The largest problem comes from WFO tasks hanging indefinitely in the column.Here our Monday dailies help, as we always go through these tasks and see if they can be kicked forward.
To make the separation clear,this section talks about individual task reviews, not the review meeting.
Task Reviews is one of the things I we always must have (i.e. don't remove them in the retro meeting). We do extensive task reviews, and most tasks are put into the review column multiple times during their lifetime.
For us a task is reviewed e.g. when
- There is code to be reviewed and merged
- A second pair of eyes is needed for e.g. a proposed process for production change
- A review of some data which gets added to a system (e.g. hardware inventory) to validate the data quality
- The task implementer feels like the Definition of Done is met, and wants a final review to resolve the task
Having active reviews is an excellent way of building in quality. The most expensive thing is to half-ass a task and having to revisit the same problem multiple times after we have pushed it to production.

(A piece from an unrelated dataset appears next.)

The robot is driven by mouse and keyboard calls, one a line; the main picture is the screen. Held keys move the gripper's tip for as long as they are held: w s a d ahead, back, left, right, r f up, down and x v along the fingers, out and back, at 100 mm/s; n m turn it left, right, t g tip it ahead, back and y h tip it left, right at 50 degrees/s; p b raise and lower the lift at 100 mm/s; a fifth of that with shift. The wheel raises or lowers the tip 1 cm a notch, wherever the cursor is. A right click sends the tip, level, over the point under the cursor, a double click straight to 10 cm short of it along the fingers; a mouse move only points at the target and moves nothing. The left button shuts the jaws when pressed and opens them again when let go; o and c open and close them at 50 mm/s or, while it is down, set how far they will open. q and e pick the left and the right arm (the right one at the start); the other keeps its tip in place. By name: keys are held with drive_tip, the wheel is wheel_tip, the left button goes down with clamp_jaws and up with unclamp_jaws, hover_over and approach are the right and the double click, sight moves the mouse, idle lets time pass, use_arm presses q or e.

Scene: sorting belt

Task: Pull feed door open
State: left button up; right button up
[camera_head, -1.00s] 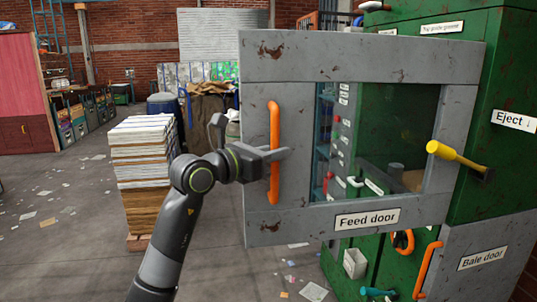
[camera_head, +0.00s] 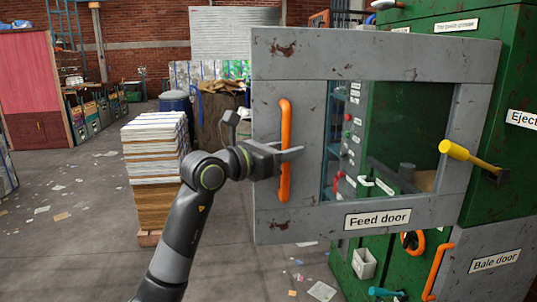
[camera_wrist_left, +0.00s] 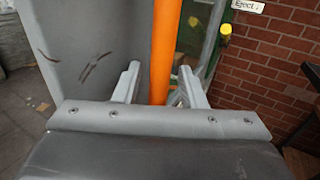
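The grey, rust-marked feed door (camera_head: 380,55) stands swung out from the green baler in the head view, with a large window. Its orange vertical handle (camera_head: 285,150) is near its left edge. My left gripper (camera_head: 290,154) is at the handle's mid-height. In the left wrist view, the two fingers (camera_wrist_left: 160,82) stand on either side of the orange handle (camera_wrist_left: 163,50), with a gap visible at least on the left. Whether a finger touches the handle is unclear. My right gripper is not in view.
The green baler (camera_head: 505,90) stands behind the door at right, with a yellow-handled lever (camera_head: 457,151). Below is the bale door (camera_head: 490,285) with an orange handle. A paper stack (camera_head: 157,175) stands behind my left arm. Open floor with litter lies at left.

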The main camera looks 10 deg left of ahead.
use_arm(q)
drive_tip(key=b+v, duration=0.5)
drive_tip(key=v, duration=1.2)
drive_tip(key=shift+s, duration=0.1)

I think a telling point is that a majority of our tasks do not pass the first review, even though our admins know their task is going to be reviewed. If all these tasks went to production without review, we would build in a massive amount of technical debt into the service.
So I've tried to describe a bit our process now, and how we work. This is not how we worked a year ago, and it won't be the way we work in a year. But most of the processes will remain the same.
If this was a long post, and you just scrolled to the end to see if there is anything interesting, at least read this.
- Have retrospectives. Don't be afraid to do changes to your process. Don't do things just because Scrum tells you to. But be honest and critical with your changes.
- Limit your WIP. It's hard but work on it.
- Review a lot and often.
I think I still have a few blog posts on this wider topic, so I expect there to be a part 6, at some point.